## What to do
Give all the lines below again, exactly, with no pictures.

[start Dataset excerpt]

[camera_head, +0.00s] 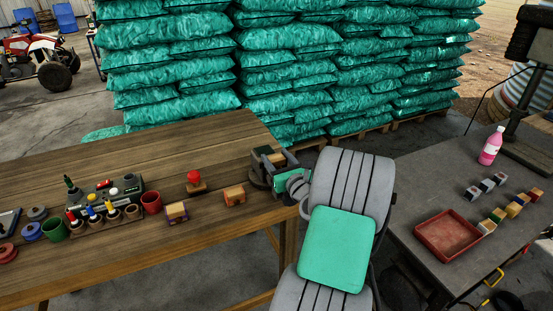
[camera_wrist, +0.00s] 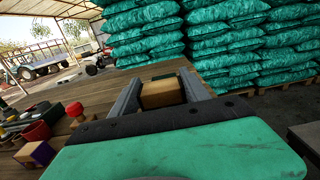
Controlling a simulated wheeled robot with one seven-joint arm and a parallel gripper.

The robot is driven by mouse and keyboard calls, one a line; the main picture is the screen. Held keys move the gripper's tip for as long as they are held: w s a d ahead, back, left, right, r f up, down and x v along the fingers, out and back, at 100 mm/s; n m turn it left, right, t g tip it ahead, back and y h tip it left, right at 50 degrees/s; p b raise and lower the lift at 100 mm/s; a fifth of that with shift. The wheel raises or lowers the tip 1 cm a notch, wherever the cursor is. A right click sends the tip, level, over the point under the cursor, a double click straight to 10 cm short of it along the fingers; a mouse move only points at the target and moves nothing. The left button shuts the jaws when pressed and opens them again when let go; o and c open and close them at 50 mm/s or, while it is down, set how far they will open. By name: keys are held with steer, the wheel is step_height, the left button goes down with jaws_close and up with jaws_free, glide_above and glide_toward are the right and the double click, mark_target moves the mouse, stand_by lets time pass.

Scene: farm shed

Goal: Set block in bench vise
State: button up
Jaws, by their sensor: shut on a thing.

[end Dataset excerpt]

## Task response
[camera_head, +0.00s] 
[camera_wrist, +0.00s] 
Controlling a simulated wheeled robot with one seven-joint arm and a parallel gripper.

The robot is driven by mouse and keyboard calls, one a line; the main picture is the screen. Held keys move the gripper's tip for as long as they are held: w s a d ahead, back, left, right, r f up, down and x v along the fingers, out and back, at 100 mm/s; n m turn it left, right, t g tip it ahead, back and y h tip it left, right at 50 degrees/s; p b raise and lower the lift at 100 mm/s; a fifth of that with shift. The wheel raises or lowers the tip 1 cm a notch, wherever the cursor is. A right click sends the tip, level, over the point under the cursor, a double click straight to 10 cm short of it along the fingers; a mouse move only points at the target and moves nothing. The left button shuts the jaws when pressed and opens them again when let go; o and c open and close them at 50 mm/s or, while it is down, set how far they will open. By name: keys are held with steer, the wheel is step_height, the left button goes down with jaws_close and up with jaws_free, glide_above and glide_toward are the right and the double click, mark_target moves the mouse, stand_by lets time pass.

Scene: farm shed

Goal: Set block in bench vise
State: button up
Jaws, by their sensor: shut on a thing.

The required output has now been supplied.